In 2016, Luxembourg reduced capital gains tax arising on the sale of second homes or investment property to one quarter of the taxpayer’s global tax rate
It will not be possible to accurately measure the full impact of Luxembourg’s temporary reduction on capital gains tax for real estate until 2020, though initial signs look promising.
Responding to a parliamentary question from déi LénkMP David Wagner (PDF), the DP finance minister Pierre Gramegna said: “It will only be then that the government will have all the data necessary related to purchasing buildings, the owners of which benefited from this fiscal measure, and for which owners could have, in a reasonable time, got planning permission to build.”

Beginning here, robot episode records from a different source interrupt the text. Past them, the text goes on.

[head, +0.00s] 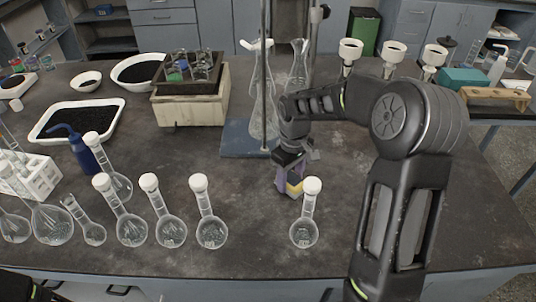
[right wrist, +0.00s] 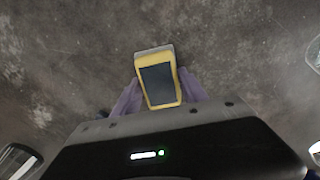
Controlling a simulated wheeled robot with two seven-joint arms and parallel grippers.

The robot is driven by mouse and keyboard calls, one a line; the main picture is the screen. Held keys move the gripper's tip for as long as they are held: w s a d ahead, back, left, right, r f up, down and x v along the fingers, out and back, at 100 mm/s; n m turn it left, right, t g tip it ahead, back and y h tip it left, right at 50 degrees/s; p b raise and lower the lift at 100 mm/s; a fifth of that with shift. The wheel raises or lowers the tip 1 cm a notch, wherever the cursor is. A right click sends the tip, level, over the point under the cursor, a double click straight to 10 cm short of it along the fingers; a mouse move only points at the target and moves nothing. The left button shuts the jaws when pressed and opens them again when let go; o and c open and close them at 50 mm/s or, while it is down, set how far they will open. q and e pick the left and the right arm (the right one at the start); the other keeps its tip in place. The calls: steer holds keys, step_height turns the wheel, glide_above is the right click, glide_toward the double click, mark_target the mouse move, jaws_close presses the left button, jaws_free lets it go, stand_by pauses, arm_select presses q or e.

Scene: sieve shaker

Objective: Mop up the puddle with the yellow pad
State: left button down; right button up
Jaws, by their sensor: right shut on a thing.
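My right gripper (head: 288,186) is over the middle of the bench, behind a round flask. Its purple fingers are shut on the yellow pad (head: 296,187). In the right wrist view, the pad (right wrist: 173,98) sits between the two fingers (right wrist: 160,90). It has a yellow rim, a dark rectangular middle and a greyish far end. Whether it touches the bench cannot be told. I cannot make out a clear puddle; the bench top is dark and mottled. My left gripper is not in view.
The nearest flask (head: 304,231) stands just in front of my right gripper. Several stoppered flasks, such as one flask (head: 211,231), line the front left. A stand base (head: 240,140) with tall flasks is behind. A wooden box (head: 190,108) and black-filled tray (head: 45,133) stand at left.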

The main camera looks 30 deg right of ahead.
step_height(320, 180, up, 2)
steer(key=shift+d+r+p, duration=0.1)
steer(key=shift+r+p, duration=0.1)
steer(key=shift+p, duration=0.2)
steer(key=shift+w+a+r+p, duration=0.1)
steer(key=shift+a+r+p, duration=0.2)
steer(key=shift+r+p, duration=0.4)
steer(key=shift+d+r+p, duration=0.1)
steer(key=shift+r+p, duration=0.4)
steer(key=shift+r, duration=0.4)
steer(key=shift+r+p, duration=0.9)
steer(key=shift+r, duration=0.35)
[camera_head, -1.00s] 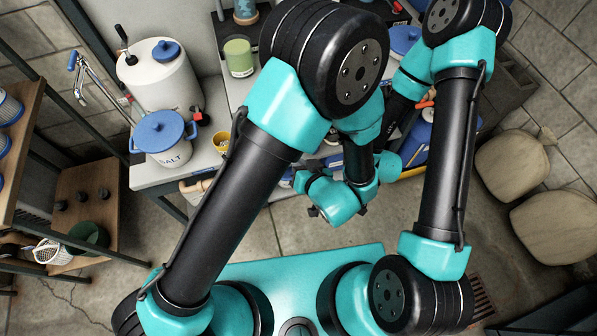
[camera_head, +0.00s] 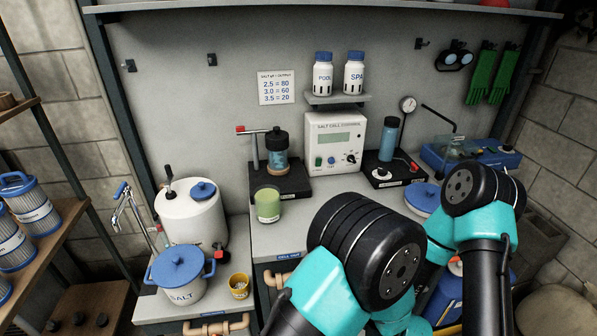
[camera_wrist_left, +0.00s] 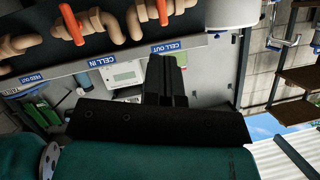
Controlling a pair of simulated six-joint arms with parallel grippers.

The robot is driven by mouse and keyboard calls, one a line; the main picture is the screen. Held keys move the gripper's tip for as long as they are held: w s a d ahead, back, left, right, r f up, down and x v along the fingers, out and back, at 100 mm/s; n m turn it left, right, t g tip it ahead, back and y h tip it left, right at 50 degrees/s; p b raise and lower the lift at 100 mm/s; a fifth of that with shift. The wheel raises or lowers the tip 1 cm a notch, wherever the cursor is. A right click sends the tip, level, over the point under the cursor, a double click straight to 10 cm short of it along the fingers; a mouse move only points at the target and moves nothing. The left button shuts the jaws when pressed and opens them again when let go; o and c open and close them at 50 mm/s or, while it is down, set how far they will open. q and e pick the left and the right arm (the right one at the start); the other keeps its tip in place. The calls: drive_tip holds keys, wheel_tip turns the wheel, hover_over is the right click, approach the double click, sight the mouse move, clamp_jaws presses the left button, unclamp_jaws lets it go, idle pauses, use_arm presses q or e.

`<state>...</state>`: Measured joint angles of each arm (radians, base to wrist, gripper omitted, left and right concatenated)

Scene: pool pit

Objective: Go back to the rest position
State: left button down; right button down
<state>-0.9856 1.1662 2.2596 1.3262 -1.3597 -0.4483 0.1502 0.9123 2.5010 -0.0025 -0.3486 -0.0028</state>
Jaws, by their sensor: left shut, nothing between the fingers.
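My left gripper (camera_wrist_left: 166,68) shows in the left wrist view. Its dark fingers are together with nothing between them, and they point towards the front of the bench, below the pipes as pictured. The bench seems apart from the fingers. In the head view only my two black and teal arms show, low at the centre and right, and both grippers are hidden or out of frame. My right gripper shows in neither current view.
On the bench stand a salt pot (camera_head: 179,276), a white tank (camera_head: 191,218), a green jar (camera_head: 267,205), a control box (camera_head: 335,142) and a blue-lidded pot (camera_head: 422,198). Pipes with orange-red handles (camera_wrist_left: 71,24) run along the front. Shelves with filters (camera_head: 32,208) stand left.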

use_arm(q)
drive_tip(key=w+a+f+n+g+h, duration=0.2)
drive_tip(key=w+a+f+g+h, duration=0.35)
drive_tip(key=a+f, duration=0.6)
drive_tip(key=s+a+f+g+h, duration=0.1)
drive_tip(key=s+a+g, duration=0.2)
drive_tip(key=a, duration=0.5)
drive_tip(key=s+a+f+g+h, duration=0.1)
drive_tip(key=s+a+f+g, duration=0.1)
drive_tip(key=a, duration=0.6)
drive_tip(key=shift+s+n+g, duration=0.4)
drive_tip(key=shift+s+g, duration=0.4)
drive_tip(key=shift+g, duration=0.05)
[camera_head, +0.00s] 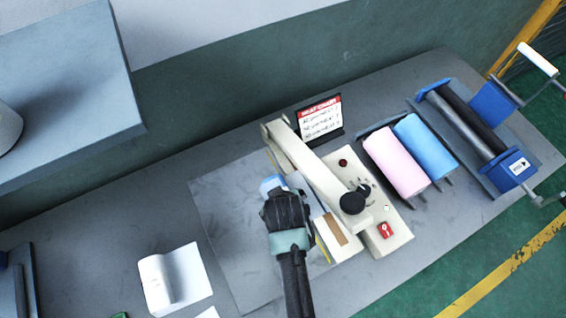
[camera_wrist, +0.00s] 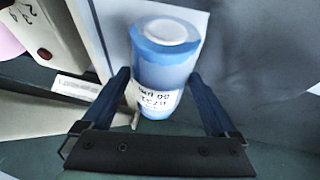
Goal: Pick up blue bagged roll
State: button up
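The blue bagged roll (camera_wrist: 165,68) stands between the two fingers of my gripper (camera_wrist: 158,78) in the wrist view. It has a pale round end and a white label with dark print. The fingers are spread on either side of it, close to its sides, and firm contact does not show. In the head view my gripper (camera_head: 275,190) is over the bench at the left side of the cream sealing machine. Only a bit of the blue roll (camera_head: 268,184) shows past it, and the rest is hidden.
The cream heat sealer (camera_head: 330,190) stands close at the right of my gripper, with a small sign (camera_head: 319,119) behind it. Pink (camera_head: 395,160) and blue (camera_head: 427,147) film rolls lie farther right. A white roll with sheet (camera_head: 172,278) lies front left.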

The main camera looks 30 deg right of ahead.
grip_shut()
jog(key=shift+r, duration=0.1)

In 2016, Luxembourg reduced capital gains tax arising on the sale of second homes or investment property to one quarter of the taxpayer’s global tax rate. The measure was introduced to increase the amount of real estate property sold in Luxembourg to encourage the supply of land and homes in Luxembourg and ease the housing shortage.
Initially, the measure was introduced from 1 July 2016 to 31 December 2017. But the exercise was extended until the end of 2018.
According to Gramegna, the decision to extend the measure by one year was based on an early analysis of the impact. “The number of plots of lands and homes increased by around 9% between 2016 and 2017. Around 1,760 plots of land were sold in 2015 and 2016, respectively, while the administration for registering homes recorded 1,923 land sales in 2017,” he wrote.
Gramegna further explained it was difficult to accurately measure the impact at this stage because of the time it takes to purchase land and obtain planning permission, among other steps in the process. In the best case, this time delay was 15 months, he said.
But, he concluded that based on initial signs, the real estate fiscal measure "should have a net positive effect on the supply of constructible land and homes.”
He also cited the recent IMF delegation which said: “The temporary reduction in the tax on capital gains for real estate sales by end-2018 may nevertheless encourage sales in constructible land.”